Christopher Wylie ne croit pas la réfutation d’Aggregate IQ
La solution au ciblage politique en ligne sera mondiale, croit le lanceur d’alerte
Lors de son passage mardi devant le comité d’éthique de la Chambre des communes, le lanceur d’alerte dans l’affaire Facebook et Cambridge Analytica, Christopher Wylie, s’est dit «étonné et très déçu» du récent témoignage de la firme canadienne AggregateIQ (AIQ), qui a récemment réfuté son rôle dans le scandale de violation de la vie privée de millions d’internautes.
Au fil des révélations des dernières semaines et aux dires de M. Wylie, il apparaissait que AIQ, basée à Victoria en Colombie-Britannique, avait des liens étroits avec la société mère de Cambridge Analytica, SCL. Ce qu’ont nié le mois dernier devant le même comité d’éthique à Ottawa deux des dirigeants de l’entreprise, Jeff Sylvester et Zach Massingham.
« Je ne sais pas comment on peut faire du ciblage si on n’a pas accès à la base de données, a ironisé Christopher Wylie mardi en vidéoconférence à partir de Londres. Je suis étonné et très déçu que Jeff Sylvester et Zach Massingham aient tenté de cacher ce qui est arrivé. Il faudra leur demander pourquoi ils ont décidé d’aller en ce sens, à mon avis ce n’est tout simplement pas vrai. »
Christopher Wylie, en veston cravate avec les cheveux toujours teints en rose, a trouvé «très drôle» que AIQ affirme n’utiliser que les données de Facebook, alors que ce pourrait être un travail «de stagiaire».
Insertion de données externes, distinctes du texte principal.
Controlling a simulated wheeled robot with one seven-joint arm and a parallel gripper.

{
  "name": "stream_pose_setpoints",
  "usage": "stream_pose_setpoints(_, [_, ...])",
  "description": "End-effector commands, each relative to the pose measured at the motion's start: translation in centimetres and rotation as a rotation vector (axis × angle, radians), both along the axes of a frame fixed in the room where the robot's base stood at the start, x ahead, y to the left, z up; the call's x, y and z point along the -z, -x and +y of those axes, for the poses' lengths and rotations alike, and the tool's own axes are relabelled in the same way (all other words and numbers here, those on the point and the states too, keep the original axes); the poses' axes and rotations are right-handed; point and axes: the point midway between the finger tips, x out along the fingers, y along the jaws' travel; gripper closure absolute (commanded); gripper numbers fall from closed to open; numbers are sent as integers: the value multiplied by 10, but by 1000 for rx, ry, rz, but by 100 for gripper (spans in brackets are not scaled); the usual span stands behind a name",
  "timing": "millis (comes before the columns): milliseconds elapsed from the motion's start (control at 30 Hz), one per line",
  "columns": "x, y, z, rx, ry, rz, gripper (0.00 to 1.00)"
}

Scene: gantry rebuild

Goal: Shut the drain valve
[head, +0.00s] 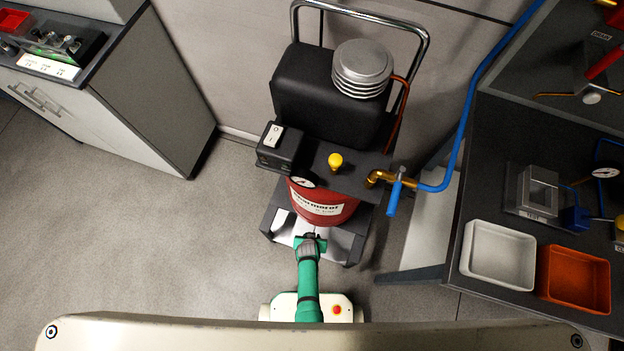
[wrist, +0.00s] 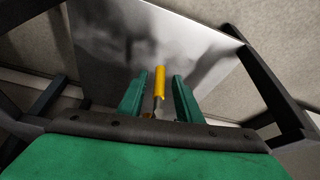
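The drain valve shows in the wrist view as a yellow handle (wrist: 160,80) with a small metal stem at its lower end. My gripper (wrist: 160,86) is open, with one green finger on each side of the handle. Gaps show between the handle and both fingers, so it does not look gripped. In the head view my gripper (head: 310,241) is low at the front of the compressor, below its red tank (head: 320,205). The drain valve is hidden there.
The compressor carries a yellow knob (head: 335,160), a gauge (head: 303,182) and a blue-handled valve (head: 395,193) with a blue hose. Its dark base frame surrounds a pale plate near my gripper. A workbench with a white tray (head: 498,283) stands at right. Floor at left is clear.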

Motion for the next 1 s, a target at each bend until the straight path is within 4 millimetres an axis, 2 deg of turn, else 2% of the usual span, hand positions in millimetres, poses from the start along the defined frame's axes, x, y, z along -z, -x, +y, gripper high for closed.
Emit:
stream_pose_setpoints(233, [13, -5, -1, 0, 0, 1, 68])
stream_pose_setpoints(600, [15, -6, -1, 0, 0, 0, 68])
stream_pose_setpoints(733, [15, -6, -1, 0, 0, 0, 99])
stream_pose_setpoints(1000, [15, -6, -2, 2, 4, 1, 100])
Rappelons que la firme Cambridge Analytica, qui a récemment déclaré faillite, a usurpé les données d’environ 87 millions d’utilisateurs Facebook, dont quelque 622 000 au Canada.
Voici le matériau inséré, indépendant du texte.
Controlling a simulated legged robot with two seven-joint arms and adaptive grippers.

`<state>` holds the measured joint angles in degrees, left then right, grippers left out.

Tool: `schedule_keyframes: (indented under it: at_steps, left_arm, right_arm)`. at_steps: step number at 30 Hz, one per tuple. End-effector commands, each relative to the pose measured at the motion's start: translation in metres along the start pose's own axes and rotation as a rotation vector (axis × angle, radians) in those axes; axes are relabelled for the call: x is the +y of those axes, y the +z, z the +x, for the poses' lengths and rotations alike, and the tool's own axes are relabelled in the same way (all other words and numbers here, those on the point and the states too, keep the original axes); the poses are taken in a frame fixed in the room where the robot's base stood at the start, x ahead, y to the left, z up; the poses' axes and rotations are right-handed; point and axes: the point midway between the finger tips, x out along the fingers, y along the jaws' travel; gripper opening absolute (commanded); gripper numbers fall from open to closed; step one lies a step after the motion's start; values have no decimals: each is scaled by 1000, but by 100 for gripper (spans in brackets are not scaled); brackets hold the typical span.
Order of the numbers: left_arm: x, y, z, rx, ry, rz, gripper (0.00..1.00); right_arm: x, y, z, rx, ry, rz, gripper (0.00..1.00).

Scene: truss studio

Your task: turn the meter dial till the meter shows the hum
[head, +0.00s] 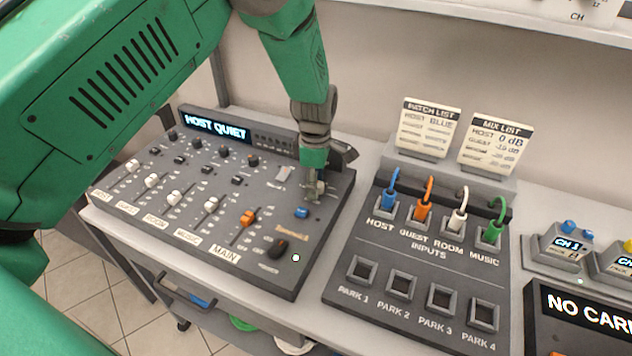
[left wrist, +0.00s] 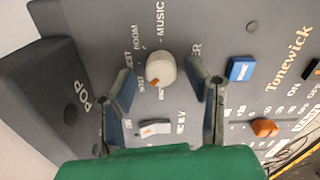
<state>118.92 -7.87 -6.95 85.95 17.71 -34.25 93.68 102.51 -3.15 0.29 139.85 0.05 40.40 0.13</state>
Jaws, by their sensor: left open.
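The meter dial (left wrist: 162,66) is a pale round knob with an orange mark, in the left wrist view. Labels such as ROOM and MUSIC are printed around it. My left gripper (left wrist: 160,75) is open, with one finger on each side of the dial; I cannot tell whether they touch it. In the head view my left gripper (head: 314,190) points down at the right part of the mixer (head: 265,266) and mostly hides the dial. The meter display (head: 216,127) reads HOST QUIET. My right gripper is not in view.
A blue button (head: 302,212) and a dark power knob (head: 278,249) lie close to the gripper. Several faders stand to the left, one an orange main fader (head: 247,218). The patch panel (head: 380,250) with coloured plugs stands to the right. List cards (head: 428,127) stand behind.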

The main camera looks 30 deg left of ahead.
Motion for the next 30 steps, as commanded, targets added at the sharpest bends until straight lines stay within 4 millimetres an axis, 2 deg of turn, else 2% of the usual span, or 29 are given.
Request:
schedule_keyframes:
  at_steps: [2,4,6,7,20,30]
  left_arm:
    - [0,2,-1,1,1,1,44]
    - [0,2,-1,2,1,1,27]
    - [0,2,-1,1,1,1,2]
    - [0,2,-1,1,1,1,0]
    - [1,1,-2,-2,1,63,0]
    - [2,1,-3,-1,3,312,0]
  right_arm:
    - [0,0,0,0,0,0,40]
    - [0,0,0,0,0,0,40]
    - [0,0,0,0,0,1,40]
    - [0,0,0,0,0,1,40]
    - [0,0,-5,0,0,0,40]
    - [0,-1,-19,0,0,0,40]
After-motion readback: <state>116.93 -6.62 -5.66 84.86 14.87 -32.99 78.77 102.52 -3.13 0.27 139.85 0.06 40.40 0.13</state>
En plus d’avoir travaillé avec l’équipe de Donald Trump pour la présidentielle de 2016, l’entreprise britannique a entre autres fourni une stratégie à des groupes en faveur du Brexit pour mieux cibler des militants potentiels grâce aux données personnelles fournies par Facebook.
Le canari dans la mine
Christopher Wylie a témoigné pendant environ trois heures mardi devant le comité d’éthique de la Chambre des communes, répondant aux multiples questions des onze membres libéraux et conservateurs.
À savoir si d’autres cas similaires pourraient être découverts, M. Wylie a affirmé que le cas de Cambridge Analytica «est le canari dans la mine, ce n’est que le début et pas la fin de l’histoire. Ce qu’on a exposé, c’est la facilité avec laquelle on peut s’approprier de l’information ».
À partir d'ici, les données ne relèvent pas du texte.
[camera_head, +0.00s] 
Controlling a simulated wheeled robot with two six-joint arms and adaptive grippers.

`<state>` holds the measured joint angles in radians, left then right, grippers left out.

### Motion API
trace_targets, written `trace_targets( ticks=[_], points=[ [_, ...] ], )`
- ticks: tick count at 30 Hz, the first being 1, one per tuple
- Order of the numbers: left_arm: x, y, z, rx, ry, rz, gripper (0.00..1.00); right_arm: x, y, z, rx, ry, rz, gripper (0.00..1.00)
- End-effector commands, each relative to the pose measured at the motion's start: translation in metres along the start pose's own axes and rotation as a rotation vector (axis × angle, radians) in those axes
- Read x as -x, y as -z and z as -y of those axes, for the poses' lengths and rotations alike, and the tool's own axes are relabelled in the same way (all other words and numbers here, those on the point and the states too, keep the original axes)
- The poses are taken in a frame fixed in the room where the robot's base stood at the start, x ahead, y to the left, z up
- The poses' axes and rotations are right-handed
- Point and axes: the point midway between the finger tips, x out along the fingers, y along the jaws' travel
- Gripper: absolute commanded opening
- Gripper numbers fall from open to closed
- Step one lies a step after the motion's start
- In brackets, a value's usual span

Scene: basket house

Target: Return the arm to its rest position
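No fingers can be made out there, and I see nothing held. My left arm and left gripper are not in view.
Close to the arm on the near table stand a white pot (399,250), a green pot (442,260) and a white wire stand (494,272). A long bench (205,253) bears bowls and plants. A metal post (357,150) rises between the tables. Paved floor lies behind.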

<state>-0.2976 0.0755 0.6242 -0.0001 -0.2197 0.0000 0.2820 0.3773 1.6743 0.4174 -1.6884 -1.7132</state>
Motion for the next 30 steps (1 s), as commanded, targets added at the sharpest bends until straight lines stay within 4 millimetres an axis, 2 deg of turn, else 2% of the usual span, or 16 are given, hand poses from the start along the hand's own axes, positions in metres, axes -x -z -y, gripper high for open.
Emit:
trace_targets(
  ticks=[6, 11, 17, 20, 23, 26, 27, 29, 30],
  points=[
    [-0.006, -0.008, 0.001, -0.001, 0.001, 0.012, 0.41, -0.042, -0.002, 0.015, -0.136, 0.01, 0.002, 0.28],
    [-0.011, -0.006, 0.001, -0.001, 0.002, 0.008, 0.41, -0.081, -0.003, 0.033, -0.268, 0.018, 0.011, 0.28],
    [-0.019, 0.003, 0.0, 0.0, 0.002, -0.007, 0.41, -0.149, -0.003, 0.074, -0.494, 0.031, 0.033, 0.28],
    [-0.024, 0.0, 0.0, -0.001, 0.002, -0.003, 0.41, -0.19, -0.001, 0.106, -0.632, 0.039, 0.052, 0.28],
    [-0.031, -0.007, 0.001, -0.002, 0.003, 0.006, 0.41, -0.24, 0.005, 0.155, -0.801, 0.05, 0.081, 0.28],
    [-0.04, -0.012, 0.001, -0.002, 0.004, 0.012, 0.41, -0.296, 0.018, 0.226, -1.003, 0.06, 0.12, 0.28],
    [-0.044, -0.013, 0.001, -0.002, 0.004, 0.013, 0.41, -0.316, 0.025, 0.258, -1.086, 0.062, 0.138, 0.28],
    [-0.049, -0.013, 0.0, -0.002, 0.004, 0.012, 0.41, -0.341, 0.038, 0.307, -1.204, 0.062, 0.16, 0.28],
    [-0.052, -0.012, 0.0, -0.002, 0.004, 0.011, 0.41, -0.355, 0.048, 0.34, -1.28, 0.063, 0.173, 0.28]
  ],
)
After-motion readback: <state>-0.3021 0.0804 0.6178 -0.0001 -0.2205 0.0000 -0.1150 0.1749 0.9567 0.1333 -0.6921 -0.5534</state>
Selon lui, il faut en priorité s’intéresser à la sécurité virtuelle dans les contextes électoraux. Les réseaux sociaux peuvent être une belle façon de communiquer, estime-t-il, « mais un acteur mal intentionné pourrait y voir un champ de bataille et y faire de la manipulation. Il faut qu’il y ait transparence des plateformes ».
Solution mondiale
Christopher Wylie a souligné au comité fédéral qu’il avait réalisé au fil de ses passages devant les politiciens de différents pays à quel point toutes les questions étaient les mêmes. Il a aussi souligné le fait que plusieurs des cas de ciblage politique provenaient d’entités extérieures au pays visé.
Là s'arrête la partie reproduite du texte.